Quand donc l’Occident comprendra-t-il, ou du moins tentera-t-il de comprendre l’Orient ? Nous sommes souvent épouvantés, nous autres Asiatiques, par le singulier voile de faits réels et imaginaires dont on nous recouvre. On nous décrit vivant du parfum des lotus, quand ce n’est pas de souris et de cafards. Soit nous sommes des fanatiques impuissants, soit d’abjects voluptueux. La spiritualité indienne a été traitée d’ignorance, la tempérance chinoise de stupidité, le patriotisme japonais de fruit du fatalisme. On a même prétendu que la callosité native de notre système nerveux nous rendait moins sensibles à la douleur et aux blessures !

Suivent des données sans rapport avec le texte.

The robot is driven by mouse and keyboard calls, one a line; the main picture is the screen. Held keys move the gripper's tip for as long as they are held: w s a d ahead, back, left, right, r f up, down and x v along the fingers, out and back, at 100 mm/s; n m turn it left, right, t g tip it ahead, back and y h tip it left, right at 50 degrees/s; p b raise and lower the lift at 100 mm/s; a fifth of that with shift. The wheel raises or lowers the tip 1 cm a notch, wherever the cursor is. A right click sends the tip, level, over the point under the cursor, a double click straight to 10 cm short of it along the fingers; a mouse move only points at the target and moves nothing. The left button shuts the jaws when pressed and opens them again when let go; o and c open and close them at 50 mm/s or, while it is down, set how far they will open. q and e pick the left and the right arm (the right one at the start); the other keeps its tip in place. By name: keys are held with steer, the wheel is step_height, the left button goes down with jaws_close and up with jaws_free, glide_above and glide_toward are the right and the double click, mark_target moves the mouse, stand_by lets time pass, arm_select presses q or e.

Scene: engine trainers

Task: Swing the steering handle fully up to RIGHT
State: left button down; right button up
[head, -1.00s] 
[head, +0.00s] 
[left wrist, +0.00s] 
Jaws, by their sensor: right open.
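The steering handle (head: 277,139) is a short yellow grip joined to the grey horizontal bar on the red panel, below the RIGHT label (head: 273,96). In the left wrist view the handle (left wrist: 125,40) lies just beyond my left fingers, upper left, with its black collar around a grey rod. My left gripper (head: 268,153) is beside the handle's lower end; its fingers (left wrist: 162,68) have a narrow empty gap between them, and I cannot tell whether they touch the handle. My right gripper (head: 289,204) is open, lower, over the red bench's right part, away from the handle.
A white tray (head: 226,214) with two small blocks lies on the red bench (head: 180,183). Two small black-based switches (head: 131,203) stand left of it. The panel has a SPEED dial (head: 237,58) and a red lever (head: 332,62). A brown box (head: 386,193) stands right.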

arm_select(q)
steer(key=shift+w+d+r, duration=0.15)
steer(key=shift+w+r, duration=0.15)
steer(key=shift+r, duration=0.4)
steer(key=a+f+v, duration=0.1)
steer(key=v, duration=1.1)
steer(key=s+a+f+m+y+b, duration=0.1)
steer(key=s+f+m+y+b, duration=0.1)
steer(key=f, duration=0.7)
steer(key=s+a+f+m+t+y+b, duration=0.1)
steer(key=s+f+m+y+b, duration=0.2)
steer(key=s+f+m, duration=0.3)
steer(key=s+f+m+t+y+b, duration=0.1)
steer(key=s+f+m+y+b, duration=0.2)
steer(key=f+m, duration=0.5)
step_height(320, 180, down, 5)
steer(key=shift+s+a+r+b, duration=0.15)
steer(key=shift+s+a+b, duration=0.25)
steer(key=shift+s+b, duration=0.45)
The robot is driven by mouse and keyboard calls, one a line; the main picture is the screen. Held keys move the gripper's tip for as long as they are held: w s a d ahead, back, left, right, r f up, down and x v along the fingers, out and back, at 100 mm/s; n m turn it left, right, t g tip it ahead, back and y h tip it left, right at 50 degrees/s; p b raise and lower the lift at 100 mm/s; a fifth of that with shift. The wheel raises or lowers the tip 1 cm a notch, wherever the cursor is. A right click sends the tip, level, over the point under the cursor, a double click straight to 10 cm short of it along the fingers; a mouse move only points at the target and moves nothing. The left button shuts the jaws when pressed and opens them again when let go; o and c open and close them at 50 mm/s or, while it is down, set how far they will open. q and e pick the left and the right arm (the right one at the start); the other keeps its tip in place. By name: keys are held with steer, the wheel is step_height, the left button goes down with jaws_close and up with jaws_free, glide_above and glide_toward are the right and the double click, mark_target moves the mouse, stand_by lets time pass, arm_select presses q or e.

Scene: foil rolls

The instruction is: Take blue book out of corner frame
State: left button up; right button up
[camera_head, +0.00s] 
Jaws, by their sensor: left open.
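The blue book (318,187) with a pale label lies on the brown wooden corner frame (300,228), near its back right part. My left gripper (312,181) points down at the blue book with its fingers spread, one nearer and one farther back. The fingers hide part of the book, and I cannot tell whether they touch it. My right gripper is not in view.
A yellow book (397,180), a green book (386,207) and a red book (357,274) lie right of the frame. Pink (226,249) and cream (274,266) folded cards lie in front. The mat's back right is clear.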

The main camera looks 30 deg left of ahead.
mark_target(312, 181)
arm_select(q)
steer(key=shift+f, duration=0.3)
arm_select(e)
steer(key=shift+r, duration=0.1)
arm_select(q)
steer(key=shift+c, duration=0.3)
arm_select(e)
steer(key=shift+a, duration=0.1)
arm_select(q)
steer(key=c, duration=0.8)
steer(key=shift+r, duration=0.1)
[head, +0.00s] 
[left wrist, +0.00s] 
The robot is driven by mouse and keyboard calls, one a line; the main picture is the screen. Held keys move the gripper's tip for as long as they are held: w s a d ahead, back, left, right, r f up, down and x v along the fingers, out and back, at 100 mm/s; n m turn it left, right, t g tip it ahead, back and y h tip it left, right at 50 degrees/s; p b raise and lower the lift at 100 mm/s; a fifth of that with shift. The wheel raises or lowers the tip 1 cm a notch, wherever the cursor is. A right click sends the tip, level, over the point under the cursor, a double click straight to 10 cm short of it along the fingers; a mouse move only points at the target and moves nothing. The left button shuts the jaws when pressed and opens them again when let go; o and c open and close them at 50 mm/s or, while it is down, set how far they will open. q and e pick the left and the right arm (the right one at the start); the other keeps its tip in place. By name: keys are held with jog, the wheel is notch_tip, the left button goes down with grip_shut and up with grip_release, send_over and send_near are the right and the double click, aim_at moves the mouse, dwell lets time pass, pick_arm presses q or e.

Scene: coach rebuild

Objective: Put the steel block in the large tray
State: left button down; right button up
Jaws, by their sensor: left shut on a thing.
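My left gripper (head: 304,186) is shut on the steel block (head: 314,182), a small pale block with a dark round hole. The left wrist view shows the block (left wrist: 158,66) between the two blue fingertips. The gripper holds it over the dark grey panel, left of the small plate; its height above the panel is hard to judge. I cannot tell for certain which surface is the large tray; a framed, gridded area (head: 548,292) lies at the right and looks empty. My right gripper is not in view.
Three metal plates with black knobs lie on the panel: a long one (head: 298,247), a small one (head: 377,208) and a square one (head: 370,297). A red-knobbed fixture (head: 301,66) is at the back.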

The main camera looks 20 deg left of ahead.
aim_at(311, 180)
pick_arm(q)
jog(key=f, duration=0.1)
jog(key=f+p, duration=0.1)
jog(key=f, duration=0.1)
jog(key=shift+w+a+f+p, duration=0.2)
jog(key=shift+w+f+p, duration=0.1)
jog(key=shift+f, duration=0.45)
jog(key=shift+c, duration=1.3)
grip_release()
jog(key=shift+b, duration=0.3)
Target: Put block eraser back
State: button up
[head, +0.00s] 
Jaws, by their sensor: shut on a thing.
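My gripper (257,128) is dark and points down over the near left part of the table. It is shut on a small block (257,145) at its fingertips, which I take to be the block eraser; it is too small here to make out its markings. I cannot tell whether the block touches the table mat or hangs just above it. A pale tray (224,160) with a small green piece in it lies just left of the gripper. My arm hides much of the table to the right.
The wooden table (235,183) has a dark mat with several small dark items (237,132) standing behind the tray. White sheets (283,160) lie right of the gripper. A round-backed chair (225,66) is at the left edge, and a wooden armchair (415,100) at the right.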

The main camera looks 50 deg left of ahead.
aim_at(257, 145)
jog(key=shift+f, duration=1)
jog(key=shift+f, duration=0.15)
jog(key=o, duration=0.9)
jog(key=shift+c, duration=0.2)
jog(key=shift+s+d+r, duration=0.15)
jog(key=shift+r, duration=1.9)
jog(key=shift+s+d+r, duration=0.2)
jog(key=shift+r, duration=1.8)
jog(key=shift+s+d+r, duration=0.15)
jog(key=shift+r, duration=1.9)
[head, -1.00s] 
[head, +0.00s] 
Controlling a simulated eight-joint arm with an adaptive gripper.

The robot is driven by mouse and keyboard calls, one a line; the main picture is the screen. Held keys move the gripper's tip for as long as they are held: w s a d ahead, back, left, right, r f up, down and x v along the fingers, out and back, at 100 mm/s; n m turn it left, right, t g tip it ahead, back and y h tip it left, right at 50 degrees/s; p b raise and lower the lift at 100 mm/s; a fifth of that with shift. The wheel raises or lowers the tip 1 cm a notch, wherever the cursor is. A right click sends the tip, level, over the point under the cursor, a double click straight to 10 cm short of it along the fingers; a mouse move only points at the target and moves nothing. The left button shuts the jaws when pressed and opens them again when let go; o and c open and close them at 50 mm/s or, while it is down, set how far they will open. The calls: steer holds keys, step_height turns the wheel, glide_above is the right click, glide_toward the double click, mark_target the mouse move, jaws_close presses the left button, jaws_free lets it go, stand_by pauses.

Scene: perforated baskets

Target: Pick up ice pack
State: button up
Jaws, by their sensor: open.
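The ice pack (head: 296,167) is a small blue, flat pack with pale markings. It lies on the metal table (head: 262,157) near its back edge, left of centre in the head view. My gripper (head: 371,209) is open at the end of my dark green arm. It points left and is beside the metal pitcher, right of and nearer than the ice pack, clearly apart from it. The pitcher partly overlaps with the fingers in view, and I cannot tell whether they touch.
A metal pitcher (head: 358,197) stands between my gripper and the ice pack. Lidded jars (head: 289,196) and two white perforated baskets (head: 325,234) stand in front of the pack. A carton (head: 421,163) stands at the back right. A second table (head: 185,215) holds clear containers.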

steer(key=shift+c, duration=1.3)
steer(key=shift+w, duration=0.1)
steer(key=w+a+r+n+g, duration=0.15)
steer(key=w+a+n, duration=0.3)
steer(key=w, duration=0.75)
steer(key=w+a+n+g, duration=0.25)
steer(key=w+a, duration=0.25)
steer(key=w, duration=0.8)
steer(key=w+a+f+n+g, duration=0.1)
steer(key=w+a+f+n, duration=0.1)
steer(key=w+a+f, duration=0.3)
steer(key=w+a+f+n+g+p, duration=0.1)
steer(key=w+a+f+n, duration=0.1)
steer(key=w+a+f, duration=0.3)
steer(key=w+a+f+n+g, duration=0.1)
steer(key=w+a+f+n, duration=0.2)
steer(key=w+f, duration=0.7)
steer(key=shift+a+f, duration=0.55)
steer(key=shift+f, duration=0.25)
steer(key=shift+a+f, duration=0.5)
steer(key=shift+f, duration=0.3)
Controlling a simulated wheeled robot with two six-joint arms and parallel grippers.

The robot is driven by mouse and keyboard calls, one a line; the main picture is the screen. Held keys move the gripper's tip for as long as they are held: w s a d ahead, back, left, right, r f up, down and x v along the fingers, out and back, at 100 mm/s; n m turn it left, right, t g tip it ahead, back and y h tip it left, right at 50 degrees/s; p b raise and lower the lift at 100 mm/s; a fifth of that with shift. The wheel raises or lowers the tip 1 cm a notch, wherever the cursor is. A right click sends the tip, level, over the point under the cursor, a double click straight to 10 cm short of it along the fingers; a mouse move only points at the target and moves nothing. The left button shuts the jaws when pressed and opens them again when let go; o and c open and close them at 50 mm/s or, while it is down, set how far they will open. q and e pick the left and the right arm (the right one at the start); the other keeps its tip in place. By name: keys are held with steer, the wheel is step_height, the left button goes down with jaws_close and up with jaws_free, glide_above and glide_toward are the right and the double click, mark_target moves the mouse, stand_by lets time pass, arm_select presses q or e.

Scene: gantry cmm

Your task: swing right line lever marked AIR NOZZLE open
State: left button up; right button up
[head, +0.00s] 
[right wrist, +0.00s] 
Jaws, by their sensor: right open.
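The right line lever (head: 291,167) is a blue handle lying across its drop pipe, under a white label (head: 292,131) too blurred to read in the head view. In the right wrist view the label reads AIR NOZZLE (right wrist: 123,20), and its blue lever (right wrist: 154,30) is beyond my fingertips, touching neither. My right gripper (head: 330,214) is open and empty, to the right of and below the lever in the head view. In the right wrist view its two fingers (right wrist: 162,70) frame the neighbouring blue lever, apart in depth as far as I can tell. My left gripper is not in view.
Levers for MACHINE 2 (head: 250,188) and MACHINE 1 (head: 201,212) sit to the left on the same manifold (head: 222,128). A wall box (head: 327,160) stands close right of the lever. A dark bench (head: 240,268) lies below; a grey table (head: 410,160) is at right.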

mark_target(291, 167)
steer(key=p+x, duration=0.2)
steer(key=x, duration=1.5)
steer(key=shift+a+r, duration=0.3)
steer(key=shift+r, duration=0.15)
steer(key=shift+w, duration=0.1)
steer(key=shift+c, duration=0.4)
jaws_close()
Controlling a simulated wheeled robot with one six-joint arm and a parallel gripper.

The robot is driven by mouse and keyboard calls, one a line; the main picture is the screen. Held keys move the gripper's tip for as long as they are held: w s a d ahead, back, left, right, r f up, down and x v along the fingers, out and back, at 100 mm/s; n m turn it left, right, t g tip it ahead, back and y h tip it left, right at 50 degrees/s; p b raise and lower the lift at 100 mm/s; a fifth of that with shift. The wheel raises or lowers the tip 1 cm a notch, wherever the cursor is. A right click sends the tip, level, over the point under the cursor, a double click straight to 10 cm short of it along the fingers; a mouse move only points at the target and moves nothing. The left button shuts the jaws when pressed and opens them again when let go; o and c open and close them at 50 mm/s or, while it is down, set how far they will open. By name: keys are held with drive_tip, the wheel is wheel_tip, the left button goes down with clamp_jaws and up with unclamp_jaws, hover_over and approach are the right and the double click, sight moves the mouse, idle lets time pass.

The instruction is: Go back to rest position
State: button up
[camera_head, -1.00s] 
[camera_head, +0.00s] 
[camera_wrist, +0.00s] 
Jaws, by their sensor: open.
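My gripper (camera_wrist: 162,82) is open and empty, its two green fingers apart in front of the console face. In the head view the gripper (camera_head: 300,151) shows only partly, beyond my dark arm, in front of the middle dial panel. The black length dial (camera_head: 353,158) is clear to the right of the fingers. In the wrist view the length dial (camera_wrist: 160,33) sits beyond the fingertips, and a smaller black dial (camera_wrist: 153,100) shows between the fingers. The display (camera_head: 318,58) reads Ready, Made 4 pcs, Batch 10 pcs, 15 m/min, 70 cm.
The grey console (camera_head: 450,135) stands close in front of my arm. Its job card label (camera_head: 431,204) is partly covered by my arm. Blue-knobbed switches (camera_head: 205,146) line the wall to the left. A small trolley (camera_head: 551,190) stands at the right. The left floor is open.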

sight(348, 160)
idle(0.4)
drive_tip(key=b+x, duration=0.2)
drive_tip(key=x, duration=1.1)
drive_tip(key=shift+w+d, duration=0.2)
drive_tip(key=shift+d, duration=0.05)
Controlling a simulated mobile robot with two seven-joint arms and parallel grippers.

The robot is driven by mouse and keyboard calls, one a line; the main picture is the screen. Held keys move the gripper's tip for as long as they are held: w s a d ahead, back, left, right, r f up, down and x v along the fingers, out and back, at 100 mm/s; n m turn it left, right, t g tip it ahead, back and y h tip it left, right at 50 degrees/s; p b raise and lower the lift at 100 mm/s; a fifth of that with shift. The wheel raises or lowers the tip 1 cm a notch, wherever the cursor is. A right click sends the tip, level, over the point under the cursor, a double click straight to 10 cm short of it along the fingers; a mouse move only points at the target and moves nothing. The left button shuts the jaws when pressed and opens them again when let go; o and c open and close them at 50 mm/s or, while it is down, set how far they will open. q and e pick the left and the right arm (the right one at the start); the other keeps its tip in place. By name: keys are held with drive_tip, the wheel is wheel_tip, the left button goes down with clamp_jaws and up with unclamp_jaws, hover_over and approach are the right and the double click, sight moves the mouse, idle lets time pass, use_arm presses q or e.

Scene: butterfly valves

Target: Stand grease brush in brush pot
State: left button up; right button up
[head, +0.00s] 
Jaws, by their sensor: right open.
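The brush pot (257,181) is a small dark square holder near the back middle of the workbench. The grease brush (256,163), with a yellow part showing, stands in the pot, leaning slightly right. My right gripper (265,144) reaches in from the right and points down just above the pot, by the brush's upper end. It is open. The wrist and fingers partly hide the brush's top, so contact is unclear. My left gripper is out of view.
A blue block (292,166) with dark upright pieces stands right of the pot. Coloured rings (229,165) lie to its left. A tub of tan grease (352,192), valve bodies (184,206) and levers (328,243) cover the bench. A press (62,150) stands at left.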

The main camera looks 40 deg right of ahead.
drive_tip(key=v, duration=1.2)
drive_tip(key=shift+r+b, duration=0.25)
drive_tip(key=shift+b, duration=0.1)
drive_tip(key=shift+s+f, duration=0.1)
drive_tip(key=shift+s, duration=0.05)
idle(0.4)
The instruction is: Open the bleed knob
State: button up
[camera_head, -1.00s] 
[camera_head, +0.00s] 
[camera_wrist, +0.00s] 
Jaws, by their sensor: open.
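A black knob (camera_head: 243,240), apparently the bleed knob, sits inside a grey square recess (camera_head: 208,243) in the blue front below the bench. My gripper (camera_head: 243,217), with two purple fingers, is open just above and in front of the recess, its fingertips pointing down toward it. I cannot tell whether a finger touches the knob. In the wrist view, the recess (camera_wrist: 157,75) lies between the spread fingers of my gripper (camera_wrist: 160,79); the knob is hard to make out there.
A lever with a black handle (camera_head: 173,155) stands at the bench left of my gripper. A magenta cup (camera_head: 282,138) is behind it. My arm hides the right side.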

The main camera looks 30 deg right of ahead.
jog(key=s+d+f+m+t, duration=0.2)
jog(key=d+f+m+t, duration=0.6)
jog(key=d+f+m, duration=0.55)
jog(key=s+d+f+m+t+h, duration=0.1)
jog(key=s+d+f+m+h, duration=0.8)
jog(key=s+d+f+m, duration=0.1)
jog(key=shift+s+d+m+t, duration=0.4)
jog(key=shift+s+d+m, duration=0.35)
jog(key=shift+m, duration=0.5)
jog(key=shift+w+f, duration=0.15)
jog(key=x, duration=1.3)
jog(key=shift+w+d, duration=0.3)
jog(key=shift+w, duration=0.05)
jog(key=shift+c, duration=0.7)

Pourquoi ne pas vous amuser à nos dépens ? L’Asie vous retourne le compliment. Votre joie serait accrue si vous saviez tout ce que nous avons imaginé et écrit à votre propos. Tout l’enchantement propre à la perspective, tout l’hommage inconscient rendu au merveilleux et tout le ressentiment silencieux à l’égard du nouveau et de l’indéfini s’y trouvent. On vous a chargés de vertus trop raffinées pour être enviées, et accusés de crimes trop insolites pour être condamnés. Nos écrivains de jadis - hommes de sagesse et de savoir ! - nous ont appris que vous portiez des queues broussailleuses cachées sous vos vêtements, et dîniez souvent d’une fricassée de nouveaux-nés ! Mais il y a pire reproche : nous avions coutume de vous tenir pour le peuple le plus théorique de la terre, puisque vous passiez pour prêcher à l’envi ce que vous ne pratiquiez jamais. »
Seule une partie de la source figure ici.